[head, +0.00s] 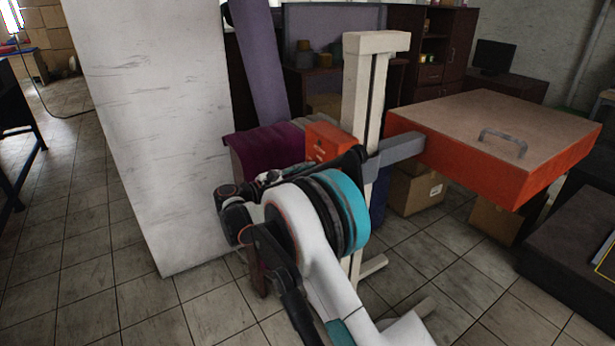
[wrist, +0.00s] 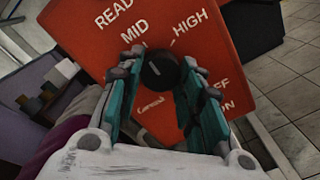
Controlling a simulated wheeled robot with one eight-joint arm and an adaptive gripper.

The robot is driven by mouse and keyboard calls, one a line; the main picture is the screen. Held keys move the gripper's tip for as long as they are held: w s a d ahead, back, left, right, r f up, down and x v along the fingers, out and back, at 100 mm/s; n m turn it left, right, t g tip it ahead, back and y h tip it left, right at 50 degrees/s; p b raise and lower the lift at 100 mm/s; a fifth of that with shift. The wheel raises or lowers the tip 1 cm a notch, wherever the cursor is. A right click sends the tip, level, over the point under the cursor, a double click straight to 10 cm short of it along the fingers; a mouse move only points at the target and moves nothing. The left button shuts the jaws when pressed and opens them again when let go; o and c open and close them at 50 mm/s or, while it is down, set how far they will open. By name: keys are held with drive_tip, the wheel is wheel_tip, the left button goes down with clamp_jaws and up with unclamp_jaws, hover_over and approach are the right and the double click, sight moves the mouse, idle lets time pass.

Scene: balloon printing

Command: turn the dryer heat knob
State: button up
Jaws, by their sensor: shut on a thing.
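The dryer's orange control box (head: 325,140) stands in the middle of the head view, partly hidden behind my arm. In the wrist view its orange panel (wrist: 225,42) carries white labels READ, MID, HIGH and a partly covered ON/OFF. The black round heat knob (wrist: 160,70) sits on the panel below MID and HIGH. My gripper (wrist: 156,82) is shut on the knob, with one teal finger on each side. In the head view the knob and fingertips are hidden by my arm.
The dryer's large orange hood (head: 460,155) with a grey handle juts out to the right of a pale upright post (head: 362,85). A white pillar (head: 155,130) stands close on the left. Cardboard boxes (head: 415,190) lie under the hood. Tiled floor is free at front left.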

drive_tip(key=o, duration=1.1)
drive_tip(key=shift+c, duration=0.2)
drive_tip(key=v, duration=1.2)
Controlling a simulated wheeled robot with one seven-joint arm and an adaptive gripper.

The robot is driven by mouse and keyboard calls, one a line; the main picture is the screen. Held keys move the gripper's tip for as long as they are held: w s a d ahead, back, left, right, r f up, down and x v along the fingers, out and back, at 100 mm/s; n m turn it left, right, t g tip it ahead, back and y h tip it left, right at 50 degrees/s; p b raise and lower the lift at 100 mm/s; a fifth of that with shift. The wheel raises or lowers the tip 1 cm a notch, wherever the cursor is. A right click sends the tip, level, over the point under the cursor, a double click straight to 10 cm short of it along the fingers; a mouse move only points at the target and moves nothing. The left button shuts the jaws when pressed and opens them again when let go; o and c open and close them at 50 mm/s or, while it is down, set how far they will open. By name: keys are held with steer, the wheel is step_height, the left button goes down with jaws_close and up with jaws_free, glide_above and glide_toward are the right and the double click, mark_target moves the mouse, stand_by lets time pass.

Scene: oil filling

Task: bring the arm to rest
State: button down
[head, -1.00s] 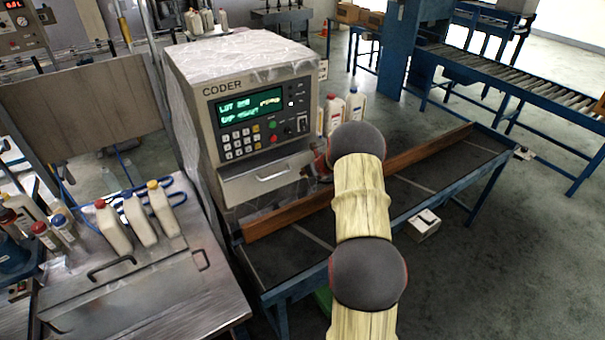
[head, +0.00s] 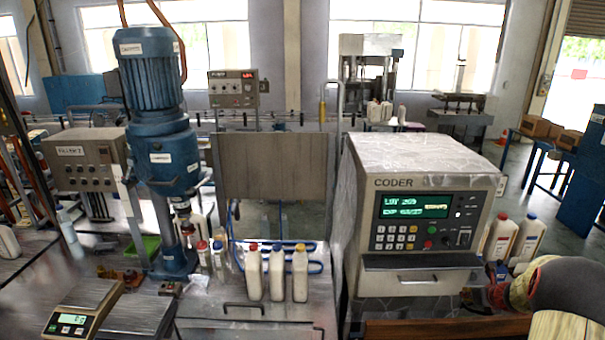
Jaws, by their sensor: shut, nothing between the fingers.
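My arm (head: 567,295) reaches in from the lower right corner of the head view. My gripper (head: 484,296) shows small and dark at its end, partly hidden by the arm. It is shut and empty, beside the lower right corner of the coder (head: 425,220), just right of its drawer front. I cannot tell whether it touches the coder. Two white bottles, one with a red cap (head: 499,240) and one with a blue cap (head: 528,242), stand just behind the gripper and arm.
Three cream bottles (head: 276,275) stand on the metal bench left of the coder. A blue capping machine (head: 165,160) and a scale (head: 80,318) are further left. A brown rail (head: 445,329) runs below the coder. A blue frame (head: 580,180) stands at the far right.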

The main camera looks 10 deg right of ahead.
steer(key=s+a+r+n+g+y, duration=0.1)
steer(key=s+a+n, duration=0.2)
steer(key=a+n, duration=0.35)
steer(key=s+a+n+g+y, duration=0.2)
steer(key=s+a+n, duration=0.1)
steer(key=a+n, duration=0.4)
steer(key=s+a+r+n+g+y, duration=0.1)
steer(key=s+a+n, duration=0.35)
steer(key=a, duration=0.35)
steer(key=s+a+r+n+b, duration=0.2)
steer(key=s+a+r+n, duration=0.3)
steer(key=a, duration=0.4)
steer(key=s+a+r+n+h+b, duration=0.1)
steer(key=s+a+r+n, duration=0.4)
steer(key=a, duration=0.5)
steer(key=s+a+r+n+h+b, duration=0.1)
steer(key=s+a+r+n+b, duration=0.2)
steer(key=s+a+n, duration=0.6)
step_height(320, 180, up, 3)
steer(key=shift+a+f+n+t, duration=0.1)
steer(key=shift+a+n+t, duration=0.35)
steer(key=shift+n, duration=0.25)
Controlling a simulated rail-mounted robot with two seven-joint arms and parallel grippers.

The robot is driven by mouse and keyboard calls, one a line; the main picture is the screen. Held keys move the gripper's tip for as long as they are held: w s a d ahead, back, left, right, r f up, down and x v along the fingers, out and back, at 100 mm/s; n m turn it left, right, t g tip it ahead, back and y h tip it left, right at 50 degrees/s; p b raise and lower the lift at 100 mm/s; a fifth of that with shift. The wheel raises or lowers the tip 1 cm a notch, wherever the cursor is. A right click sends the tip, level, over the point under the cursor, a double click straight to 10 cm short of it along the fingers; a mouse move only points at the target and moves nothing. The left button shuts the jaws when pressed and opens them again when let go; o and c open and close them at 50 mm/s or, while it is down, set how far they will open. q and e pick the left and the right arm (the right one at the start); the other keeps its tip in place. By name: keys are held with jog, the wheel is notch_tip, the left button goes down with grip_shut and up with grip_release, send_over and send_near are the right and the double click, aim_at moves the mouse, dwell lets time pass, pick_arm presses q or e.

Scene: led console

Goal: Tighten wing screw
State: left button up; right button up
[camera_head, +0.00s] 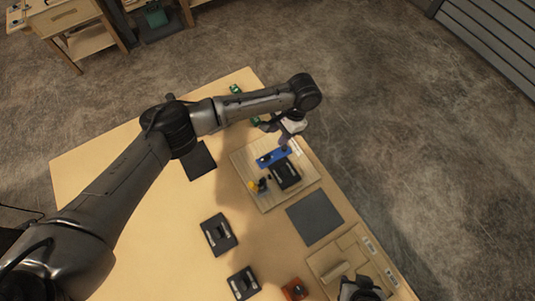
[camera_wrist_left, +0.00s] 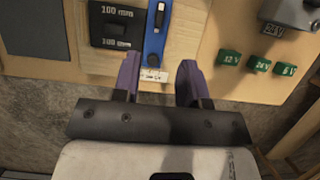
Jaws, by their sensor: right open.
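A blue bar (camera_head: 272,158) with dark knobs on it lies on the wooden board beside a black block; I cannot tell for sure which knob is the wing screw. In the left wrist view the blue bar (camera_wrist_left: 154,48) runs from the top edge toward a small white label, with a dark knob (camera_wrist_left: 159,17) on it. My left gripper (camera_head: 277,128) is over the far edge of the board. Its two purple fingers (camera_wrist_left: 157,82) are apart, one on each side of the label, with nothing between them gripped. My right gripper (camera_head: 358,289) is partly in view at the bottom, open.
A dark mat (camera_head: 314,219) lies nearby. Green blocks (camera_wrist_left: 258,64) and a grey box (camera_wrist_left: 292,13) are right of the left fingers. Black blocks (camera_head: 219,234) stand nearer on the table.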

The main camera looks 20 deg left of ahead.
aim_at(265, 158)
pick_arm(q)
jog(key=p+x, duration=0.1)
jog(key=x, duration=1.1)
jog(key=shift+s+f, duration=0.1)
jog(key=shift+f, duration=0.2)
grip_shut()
● ● ● ● ●
» THE REQUEST
Repeat the listing in full and exactly. Do not include any images.

» EXERCISE SOLUTION
[head, +0.00s] 
[wrist, +0.00s] 
Controlling a simulated wheeled robot with one eight-joint arm and an adaptive gripper.

The robot is driven by mouse and keyboard calls, one a line; the main picture is the screen. Held keys move the gripper's tip for as long as they are held: w s a d ahead, back, left, right, r f up, down and x v along the fingers, out and back, at 100 mm/s; n m turn it left, right, t g tip it ahead, back and y h tip it left, right at 50 degrees/s; p b raise and lower the lift at 100 mm/s; a fifth of that with shift. The wheel raises or lowers the tip 1 cm a notch, wherever the cursor is. A right click sends the tip, level, over the point under the cursor, a double click straight to 10 cm short of it along the fingers; a mouse move only points at the target and moves nothing. The left button shuts the jaws when pressed and opens them again when let go; o and c open and close them at 50 mm/s or, while it is down, set how far they will open. By name: keys are held with drive_tip, the wheel is wheel_tip, the left button goes down with clamp_jaws and up with unclamp_jaws, hover_over and approach are the right and the double click, sight moves the mouse, idle lets time pass.

Scene: balloon printing

Command: turn the dryer heat knob
State: button up
Jaws, by their sensor: shut on a thing.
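The dryer's orange control box (head: 325,140) stands in the middle of the head view, partly hidden behind my arm. In the wrist view its orange panel (wrist: 225,42) carries white labels READ, MID, HIGH and a partly covered ON/OFF. The black round heat knob (wrist: 160,70) sits on the panel below MID and HIGH. My gripper (wrist: 156,82) is shut on the knob, with one teal finger on each side. In the head view the knob and fingertips are hidden by my arm.
The dryer's large orange hood (head: 460,155) with a grey handle juts out to the right of a pale upright post (head: 362,85). A white pillar (head: 155,130) stands close on the left. Cardboard boxes (head: 415,190) lie under the hood. Tiled floor is free at front left.

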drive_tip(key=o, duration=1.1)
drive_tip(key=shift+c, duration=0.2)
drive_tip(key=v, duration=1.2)
Controlling a simulated wheeled robot with one seven-joint arm and an adaptive gripper.

The robot is driven by mouse and keyboard calls, one a line; the main picture is the screen. Held keys move the gripper's tip for as long as they are held: w s a d ahead, back, left, right, r f up, down and x v along the fingers, out and back, at 100 mm/s; n m turn it left, right, t g tip it ahead, back and y h tip it left, right at 50 degrees/s; p b raise and lower the lift at 100 mm/s; a fifth of that with shift. The wheel raises or lowers the tip 1 cm a notch, wherever the cursor is. A right click sends the tip, level, over the point under the cursor, a double click straight to 10 cm short of it along the fingers; a mouse move only points at the target and moves nothing. The left button shuts the jaws when pressed and opens them again when let go; o and c open and close them at 50 mm/s or, while it is down, set how far they will open. By name: keys are held with steer, the wheel is step_height, the left button goes down with jaws_close and up with jaws_free, glide_above and glide_toward are the right and the double click, mark_target moves the mouse, stand_by lets time pass.

Scene: oil filling

Task: bring the arm to rest
State: button down
[head, -1.00s] 
[head, +0.00s] 
Jaws, by their sensor: shut, nothing between the fingers.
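My arm (head: 567,295) reaches in from the lower right corner of the head view. My gripper (head: 484,296) shows small and dark at its end, partly hidden by the arm. It is shut and empty, beside the lower right corner of the coder (head: 425,220), just right of its drawer front. I cannot tell whether it touches the coder. Two white bottles, one with a red cap (head: 499,240) and one with a blue cap (head: 528,242), stand just behind the gripper and arm.
Three cream bottles (head: 276,275) stand on the metal bench left of the coder. A blue capping machine (head: 165,160) and a scale (head: 80,318) are further left. A brown rail (head: 445,329) runs below the coder. A blue frame (head: 580,180) stands at the far right.

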The main camera looks 10 deg right of ahead.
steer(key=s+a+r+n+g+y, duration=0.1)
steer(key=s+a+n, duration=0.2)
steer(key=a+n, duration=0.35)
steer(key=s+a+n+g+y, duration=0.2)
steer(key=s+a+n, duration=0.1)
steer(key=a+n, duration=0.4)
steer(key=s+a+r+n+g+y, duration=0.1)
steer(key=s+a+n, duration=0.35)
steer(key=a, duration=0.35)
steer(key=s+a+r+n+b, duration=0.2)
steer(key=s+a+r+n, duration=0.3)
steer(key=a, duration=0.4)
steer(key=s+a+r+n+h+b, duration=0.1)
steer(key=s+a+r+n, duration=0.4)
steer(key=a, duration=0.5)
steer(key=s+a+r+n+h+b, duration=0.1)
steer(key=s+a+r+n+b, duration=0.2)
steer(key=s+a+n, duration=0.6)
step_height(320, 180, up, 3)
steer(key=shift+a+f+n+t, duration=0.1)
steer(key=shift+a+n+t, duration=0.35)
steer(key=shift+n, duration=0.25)
Controlling a simulated rail-mounted robot with two seven-joint arms and parallel grippers.

The robot is driven by mouse and keyboard calls, one a line; the main picture is the screen. Held keys move the gripper's tip for as long as they are held: w s a d ahead, back, left, right, r f up, down and x v along the fingers, out and back, at 100 mm/s; n m turn it left, right, t g tip it ahead, back and y h tip it left, right at 50 degrees/s; p b raise and lower the lift at 100 mm/s; a fifth of that with shift. The wheel raises or lowers the tip 1 cm a notch, wherever the cursor is. A right click sends the tip, level, over the point under the cursor, a double click straight to 10 cm short of it along the fingers; a mouse move only points at the target and moves nothing. The left button shuts the jaws when pressed and opens them again when let go; o and c open and close them at 50 mm/s or, while it is down, set how far they will open. q and e pick the left and the right arm (the right one at the start); the other keeps its tip in place. By name: keys are held with jog, the wheel is notch_tip, the left button goes down with grip_shut and up with grip_release, send_over and send_near are the right and the double click, aim_at moves the mouse, dwell lets time pass, pick_arm presses q or e.

Scene: led console

Goal: Tighten wing screw
State: left button up; right button up
[camera_head, +0.00s] 
[camera_wrist_left, +0.00s] 
Jaws, by their sensor: right open.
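A blue bar (camera_head: 272,158) with dark knobs on it lies on the wooden board beside a black block; I cannot tell for sure which knob is the wing screw. In the left wrist view the blue bar (camera_wrist_left: 154,48) runs from the top edge toward a small white label, with a dark knob (camera_wrist_left: 159,17) on it. My left gripper (camera_head: 277,128) is over the far edge of the board. Its two purple fingers (camera_wrist_left: 157,82) are apart, one on each side of the label, with nothing between them gripped. My right gripper (camera_head: 358,289) is partly in view at the bottom, open.
A dark mat (camera_head: 314,219) lies nearby. Green blocks (camera_wrist_left: 258,64) and a grey box (camera_wrist_left: 292,13) are right of the left fingers. Black blocks (camera_head: 219,234) stand nearer on the table.

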The main camera looks 20 deg left of ahead.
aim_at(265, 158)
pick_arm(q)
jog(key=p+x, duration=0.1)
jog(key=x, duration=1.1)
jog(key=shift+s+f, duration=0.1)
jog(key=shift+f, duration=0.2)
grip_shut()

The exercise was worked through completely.